- _Problem details_
Images must not appear in your copy; reproduce every other part of the records exactly.

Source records
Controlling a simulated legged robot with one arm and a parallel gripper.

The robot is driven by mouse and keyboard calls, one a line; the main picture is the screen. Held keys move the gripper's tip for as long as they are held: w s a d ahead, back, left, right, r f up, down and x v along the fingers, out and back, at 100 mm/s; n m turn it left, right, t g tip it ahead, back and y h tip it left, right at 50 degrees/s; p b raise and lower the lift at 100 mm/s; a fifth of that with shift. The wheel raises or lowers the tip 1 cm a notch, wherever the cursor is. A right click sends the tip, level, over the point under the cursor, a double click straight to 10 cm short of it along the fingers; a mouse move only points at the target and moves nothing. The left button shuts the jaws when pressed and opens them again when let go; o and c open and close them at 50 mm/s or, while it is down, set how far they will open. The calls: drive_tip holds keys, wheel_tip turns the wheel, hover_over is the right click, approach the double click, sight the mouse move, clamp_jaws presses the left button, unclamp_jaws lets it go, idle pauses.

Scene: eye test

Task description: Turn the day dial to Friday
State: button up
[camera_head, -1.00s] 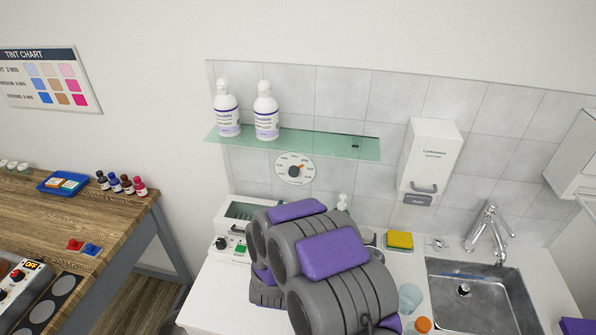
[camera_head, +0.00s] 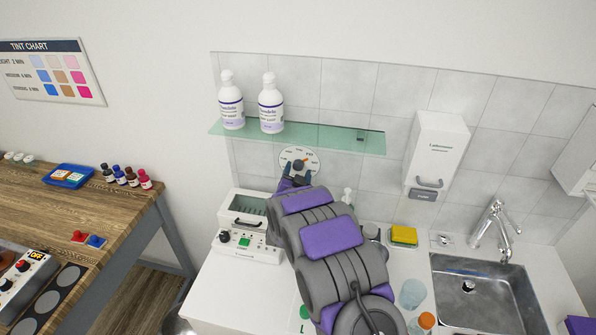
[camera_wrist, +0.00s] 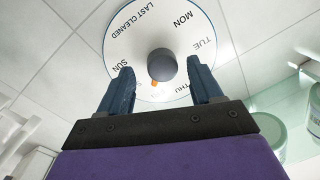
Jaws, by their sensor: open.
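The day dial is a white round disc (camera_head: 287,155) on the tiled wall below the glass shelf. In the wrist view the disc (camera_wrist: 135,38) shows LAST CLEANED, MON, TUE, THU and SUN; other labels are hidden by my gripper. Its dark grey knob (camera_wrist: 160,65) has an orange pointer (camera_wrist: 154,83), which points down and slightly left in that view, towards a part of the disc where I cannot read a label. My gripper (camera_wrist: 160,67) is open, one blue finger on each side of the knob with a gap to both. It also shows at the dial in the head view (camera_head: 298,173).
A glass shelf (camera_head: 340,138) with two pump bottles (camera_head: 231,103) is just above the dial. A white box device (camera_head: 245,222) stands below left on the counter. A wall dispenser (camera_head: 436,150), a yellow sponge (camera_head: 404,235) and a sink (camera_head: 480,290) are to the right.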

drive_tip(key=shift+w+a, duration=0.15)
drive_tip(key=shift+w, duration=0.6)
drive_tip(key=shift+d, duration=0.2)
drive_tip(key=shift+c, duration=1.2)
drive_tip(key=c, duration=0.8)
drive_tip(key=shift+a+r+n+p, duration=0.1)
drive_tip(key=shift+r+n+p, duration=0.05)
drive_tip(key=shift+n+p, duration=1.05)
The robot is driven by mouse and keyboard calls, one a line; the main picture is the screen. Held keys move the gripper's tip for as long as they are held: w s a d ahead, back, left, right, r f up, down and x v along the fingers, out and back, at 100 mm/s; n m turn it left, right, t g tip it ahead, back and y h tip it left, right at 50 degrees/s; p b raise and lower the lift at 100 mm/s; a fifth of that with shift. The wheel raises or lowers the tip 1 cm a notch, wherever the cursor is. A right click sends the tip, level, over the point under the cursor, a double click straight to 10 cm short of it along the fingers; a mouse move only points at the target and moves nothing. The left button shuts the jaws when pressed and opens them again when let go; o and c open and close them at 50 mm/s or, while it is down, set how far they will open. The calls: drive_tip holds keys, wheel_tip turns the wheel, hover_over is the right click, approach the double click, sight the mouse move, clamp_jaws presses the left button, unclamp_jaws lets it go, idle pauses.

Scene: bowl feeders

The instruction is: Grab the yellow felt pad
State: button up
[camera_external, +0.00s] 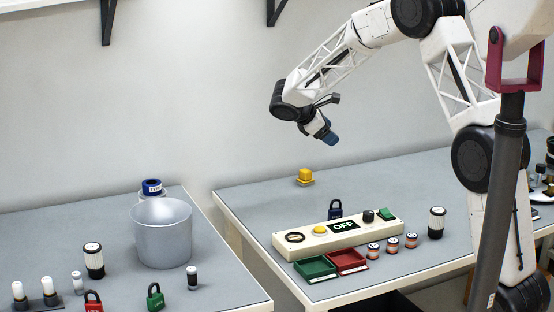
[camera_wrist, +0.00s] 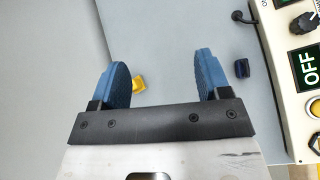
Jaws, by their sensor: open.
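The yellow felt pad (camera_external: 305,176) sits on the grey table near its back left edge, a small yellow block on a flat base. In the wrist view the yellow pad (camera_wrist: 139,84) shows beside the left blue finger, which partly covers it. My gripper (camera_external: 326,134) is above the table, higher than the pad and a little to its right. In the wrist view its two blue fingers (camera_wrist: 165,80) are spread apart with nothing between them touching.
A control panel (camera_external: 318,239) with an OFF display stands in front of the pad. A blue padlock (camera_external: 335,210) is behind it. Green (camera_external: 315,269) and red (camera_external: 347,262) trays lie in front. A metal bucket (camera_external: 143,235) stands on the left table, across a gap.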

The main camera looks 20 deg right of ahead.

- _Reply_
Controlling a simulated legged robot with one arm and a parallel gripper.

The robot is driven by mouse and keyboard calls, one a line; the main picture is the screen. Held keys move the gripper's tip for as long as they are held: w s a d ahead, back, left, right, r f up, down and x v along the fingers, out and back, at 100 mm/s; n m turn it left, right, t g tip it ahead, back and y h tip it left, right at 50 degrees/s; p b raise and lower the lift at 100 mm/s; a fifth of that with shift. The wheel raises or lowers the tip 1 cm a notch, wherever the cursor is. A right click sends the tip, level, over the point under the cursor, a double click straight to 10 cm short of it along the fingers; a mouse move only points at the target and moves nothing. The left button shuts the jaws when pressed and opens them again when let go; o and c open and close them at 50 mm/s or, while it is down, set how far they will open. The calls: drive_tip holds keys, wheel_tip turns the wheel, hover_over is the right click, approach the double click, sight the mouse move, clamp_jaws presses the left button, unclamp_jaws lets it go, idle pauses.

Scene: eye test

Task description: Turn the day dial to Friday
State: button up
[camera_head, -1.00s] 
[camera_head, +0.00s] 
[camera_wrist, +0.00s] 
Jaws, by their sensor: open.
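The day dial is a white round disc (camera_head: 287,155) on the tiled wall below the glass shelf. In the wrist view the disc (camera_wrist: 135,38) shows LAST CLEANED, MON, TUE, THU and SUN; other labels are hidden by my gripper. Its dark grey knob (camera_wrist: 160,65) has an orange pointer (camera_wrist: 154,83), which points down and slightly left in that view, towards a part of the disc where I cannot read a label. My gripper (camera_wrist: 160,67) is open, one blue finger on each side of the knob with a gap to both. It also shows at the dial in the head view (camera_head: 298,173).
A glass shelf (camera_head: 340,138) with two pump bottles (camera_head: 231,103) is just above the dial. A white box device (camera_head: 245,222) stands below left on the counter. A wall dispenser (camera_head: 436,150), a yellow sponge (camera_head: 404,235) and a sink (camera_head: 480,290) are to the right.

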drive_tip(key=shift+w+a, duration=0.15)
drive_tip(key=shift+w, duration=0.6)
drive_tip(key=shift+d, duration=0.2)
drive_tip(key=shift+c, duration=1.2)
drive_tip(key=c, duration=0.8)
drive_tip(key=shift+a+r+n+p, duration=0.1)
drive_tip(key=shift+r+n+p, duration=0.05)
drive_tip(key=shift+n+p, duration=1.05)
The robot is driven by mouse and keyboard calls, one a line; the main picture is the screen. Held keys move the gripper's tip for as long as they are held: w s a d ahead, back, left, right, r f up, down and x v along the fingers, out and back, at 100 mm/s; n m turn it left, right, t g tip it ahead, back and y h tip it left, right at 50 degrees/s; p b raise and lower the lift at 100 mm/s; a fifth of that with shift. The wheel raises or lowers the tip 1 cm a notch, wherever the cursor is. A right click sends the tip, level, over the point under the cursor, a double click straight to 10 cm short of it along the fingers; a mouse move only points at the target and moves nothing. The left button shuts the jaws when pressed and opens them again when let go; o and c open and close them at 50 mm/s or, while it is down, set how far they will open. The calls: drive_tip holds keys, wheel_tip turns the wheel, hover_over is the right click, approach the double click, sight the mouse move, clamp_jaws presses the left button, unclamp_jaws lets it go, idle pauses.

Scene: bowl feeders

The instruction is: Grab the yellow felt pad
State: button up
[camera_external, +0.00s] 
[camera_wrist, +0.00s] 
Jaws, by their sensor: open.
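The yellow felt pad (camera_external: 305,176) sits on the grey table near its back left edge, a small yellow block on a flat base. In the wrist view the yellow pad (camera_wrist: 139,84) shows beside the left blue finger, which partly covers it. My gripper (camera_external: 326,134) is above the table, higher than the pad and a little to its right. In the wrist view its two blue fingers (camera_wrist: 165,80) are spread apart with nothing between them touching.
A control panel (camera_external: 318,239) with an OFF display stands in front of the pad. A blue padlock (camera_external: 335,210) is behind it. Green (camera_external: 315,269) and red (camera_external: 347,262) trays lie in front. A metal bucket (camera_external: 143,235) stands on the left table, across a gap.

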The main camera looks 20 deg right of ahead.

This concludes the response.